I burst into the tiny theater somewhere around 12:35 PM and was relieved to see the film had yet to start. I immediately sat down in the first open spot I saw, in the very back row in the seat closest to the door. As I set my bag down and switched off my phone, one of the press agents who organized the screening tapped my shoulder: “Excuse, you need to move—we’re saving this seat for Roger.”
My mind still reeling from my mad dash to the screening, a single thought entered my brain: “Who the fuck is Roger?” I sighed, collected my bag, and plopped myself down in the seat directly in front of me. Finally settled, I surveyed the scene and saw I was surrounded by some of the best critics in the business—Scott Tobias, Michael Phillips, and J.R. Jones, among others, were each on hand. Eventually, I thought to myself, “I wonder if Roger—”
It hit me like a sack of bricks. “Who the fuck is Roger?” Roger fucking Ebert, that’s who. Just then, the door swung open, and the man himself entered the room. A few people waved, some said “Hi, Roger.” He waved back, gave a thumbs up, and sat in the seat I had just vacated—the one in the far back row, closest to the door. His seat.
Now directly in front of him, I sunk as far into my chair as possible. I was embarrassed, for starters, but I was also going to make damn sure I didn’t impede on one iota of his vision. This was Roger Ebert, after all. The film started (we always wait for Roger) and I spent the duration fully aware that one of the most—if not the most—important people in the history of film criticism was sitting directly behind me. Somehow, I made it through.
Thankfully, that wasn’t the last time I saw a film at 70 East Lake. As such, it wasn’t the last time I saw Roger. For a while there, he was a weekly fixture in my life. Obviously, we never exchanged words, but as I became a more familiar presence in the screening room, he often made a point to nod and wave my way. Once, I even got a thumbs up—after a screening of I Am of Number 4, of all things. I felt the warmth, compassion, and good nature so many people have mentioned since his passing. He made me feel like a peer.

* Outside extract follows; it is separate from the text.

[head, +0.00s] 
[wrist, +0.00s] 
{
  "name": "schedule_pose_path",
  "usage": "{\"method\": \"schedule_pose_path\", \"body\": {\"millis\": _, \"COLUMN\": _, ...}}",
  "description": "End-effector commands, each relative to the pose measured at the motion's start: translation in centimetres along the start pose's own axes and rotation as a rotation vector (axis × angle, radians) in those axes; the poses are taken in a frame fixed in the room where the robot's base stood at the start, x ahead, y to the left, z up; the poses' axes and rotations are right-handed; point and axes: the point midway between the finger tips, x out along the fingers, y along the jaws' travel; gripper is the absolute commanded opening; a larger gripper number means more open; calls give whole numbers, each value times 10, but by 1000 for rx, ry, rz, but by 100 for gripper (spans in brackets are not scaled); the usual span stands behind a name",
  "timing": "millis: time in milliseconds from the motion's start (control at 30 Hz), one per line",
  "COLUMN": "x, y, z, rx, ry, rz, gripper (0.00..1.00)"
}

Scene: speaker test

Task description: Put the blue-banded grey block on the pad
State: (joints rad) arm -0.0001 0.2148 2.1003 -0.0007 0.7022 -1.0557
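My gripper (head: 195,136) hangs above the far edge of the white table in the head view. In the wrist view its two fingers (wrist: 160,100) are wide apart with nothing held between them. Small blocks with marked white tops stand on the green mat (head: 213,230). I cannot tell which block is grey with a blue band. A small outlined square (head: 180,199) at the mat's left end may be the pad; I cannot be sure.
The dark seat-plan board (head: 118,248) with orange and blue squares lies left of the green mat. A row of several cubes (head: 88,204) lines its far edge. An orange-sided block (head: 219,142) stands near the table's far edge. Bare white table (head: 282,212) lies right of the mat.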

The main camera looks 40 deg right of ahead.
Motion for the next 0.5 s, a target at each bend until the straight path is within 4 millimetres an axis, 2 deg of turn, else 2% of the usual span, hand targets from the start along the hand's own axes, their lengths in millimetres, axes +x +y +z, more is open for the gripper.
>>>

The surreality of the whole thing was never lost on me. Roger was larger than life. Here was a guy whose work I admired fiercely, whose pragmatic and inspiring words adorned my cork boards and countless notebooks. Here was a guy who took thoughtful film discussion and made it cool, who went on TV and talked about things that I wasn’t hearing anywhere else. And here he was, just another guy in the screening room.
In my time as a critic, I’ve been sent to press junkets, interviewed the likes of Jonah Hill, Channing Tatum, and Ed Helms—the only time I’ve ever felt starstruck, when the sheer scope of what was happening seemed beyond my comprehension, was when Roger Ebert came into the screening room that afternoon in September. It’s a day I’ll never forget. I’ll miss him.